» What you need to do: In your copy, leave out the pictures; write out all the data exactly.

» Dataset extract:
[start]
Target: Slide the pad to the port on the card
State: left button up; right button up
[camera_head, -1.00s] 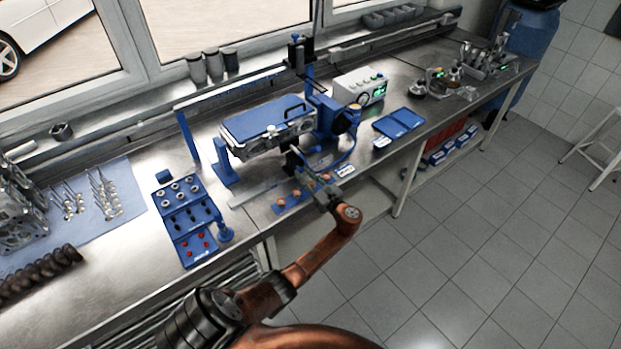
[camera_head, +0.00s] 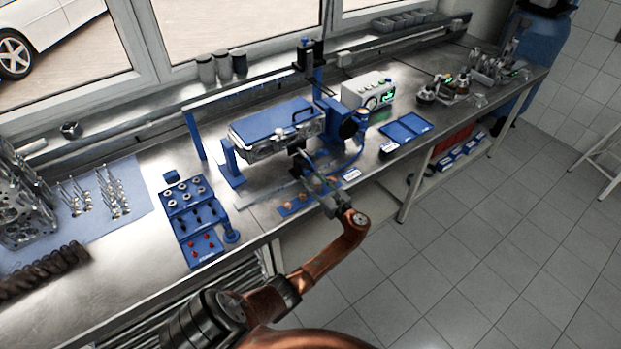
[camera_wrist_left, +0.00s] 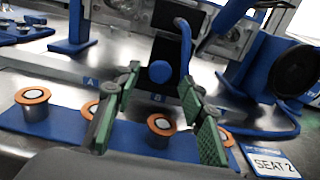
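The pad appears to be the black block with a round blue knob (camera_wrist_left: 160,72) and a blue hose, in front of the metal engine part; in the head view it is a small dark block (camera_head: 296,146). My left gripper (camera_wrist_left: 160,84) is open, its green-lined fingers on either side of the knob in the picture. I cannot tell whether they touch it. The left gripper is small in the head view (camera_head: 304,160). The card (camera_wrist_left: 272,163) reads "SEAT 2"; it also lies on the bench in the head view (camera_head: 352,175). The ports are largely hidden. My right gripper is not in view.
A blue strip (camera_wrist_left: 58,124) with several copper-ringed cups lies below the fingers. A black round part (camera_wrist_left: 297,76) stands right. A blue sorting tray (camera_head: 190,215) and a control box (camera_head: 367,90) flank the fixture.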

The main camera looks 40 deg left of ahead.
[end]
» Written answer:
Target: Slide the pad to the port on the card
State: left button up; right button up
[camera_head, -1.00s] 
[camera_head, +0.00s] 
[camera_wrist_left, +0.00s] 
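The pad appears to be the black block with a round blue knob (camera_wrist_left: 160,72) and a blue hose, in front of the metal engine part; in the head view it is a small dark block (camera_head: 296,146). My left gripper (camera_wrist_left: 160,84) is open, its green-lined fingers on either side of the knob in the picture. I cannot tell whether they touch it. The left gripper is small in the head view (camera_head: 304,160). The card (camera_wrist_left: 272,163) reads "SEAT 2"; it also lies on the bench in the head view (camera_head: 352,175). The ports are largely hidden. My right gripper is not in view.
A blue strip (camera_wrist_left: 58,124) with several copper-ringed cups lies below the fingers. A black round part (camera_wrist_left: 297,76) stands right. A blue sorting tray (camera_head: 190,215) and a control box (camera_head: 367,90) flank the fixture.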

The main camera looks 40 deg left of ahead.

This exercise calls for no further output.